Experimental validation of a lumped parameter model for geothermal systems based on Downhole Heat Exchanger

Downhole Heat Exchangers provide a sustainable solution for geothermal energy extraction without fluid production and reinjection. However, the design of these systems remains challenging because of the coupled heat and mass transfer phenomena occurring between the heat exchanger, the geothermal well, and the surrounding aquifer under natural convection conditions. This study presents an experimentally validated lumped-parameter model for geothermal aquifer-well-Downhole Heat Exchanger systems. The proposed framework combines internal forced convection, external natural convection, and porous-medium thermal resistance within a unified thermal resistance network.

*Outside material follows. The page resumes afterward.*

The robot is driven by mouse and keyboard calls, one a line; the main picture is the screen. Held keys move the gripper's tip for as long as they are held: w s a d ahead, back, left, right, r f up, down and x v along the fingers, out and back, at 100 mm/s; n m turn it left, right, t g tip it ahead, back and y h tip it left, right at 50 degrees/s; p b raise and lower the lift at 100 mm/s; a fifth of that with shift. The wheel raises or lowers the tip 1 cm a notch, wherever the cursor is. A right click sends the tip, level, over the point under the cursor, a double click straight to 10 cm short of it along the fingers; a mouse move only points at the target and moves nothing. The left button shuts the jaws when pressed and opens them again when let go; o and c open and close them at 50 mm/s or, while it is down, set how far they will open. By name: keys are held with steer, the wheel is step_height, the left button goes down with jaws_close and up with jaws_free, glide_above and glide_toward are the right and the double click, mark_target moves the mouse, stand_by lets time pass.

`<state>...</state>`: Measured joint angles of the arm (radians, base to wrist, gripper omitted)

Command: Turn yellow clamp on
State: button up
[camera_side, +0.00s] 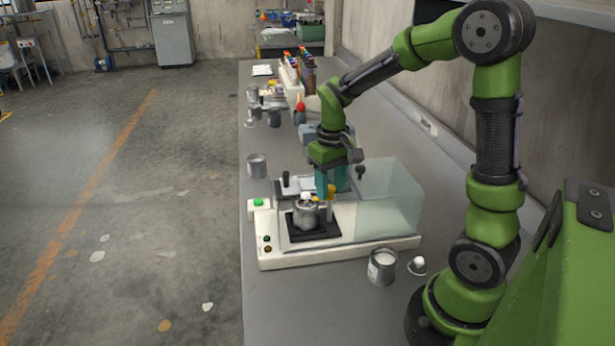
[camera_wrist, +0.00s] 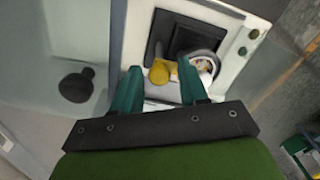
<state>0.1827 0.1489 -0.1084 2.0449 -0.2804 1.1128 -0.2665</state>
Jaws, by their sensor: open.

Different natural convection correlations available in the literature are systematically compared against experimental measurements in order to identify the most suitable formulation for confined annular geothermal configurations. In addition, a methodology for estimating the geothermal fluid mass flow rate induced by natural convection is introduced together with a modified effectiveness-NTU representation adapted to geothermal systems. The model is validated using experimental data from a real geothermal installation located on the island of Ischia, Italy, and further tested on an additional geothermal dataset. The results show good agreement between model predictions and experimental measurements of heat transfer coefficients and global thermal performance over a thermal power range up to approximately 45 kW. The modified effectiveness-NTU representation successfully collapses the experimental data into a single trend and allows estimation of a maximum extractable thermal power of approximately 75 kW for the investigated geothermal system. The proposed methodology provides an engineering tool for the design and performance evaluation of geothermal Downhole Heat Exchanger systems operating under natural convection conditions.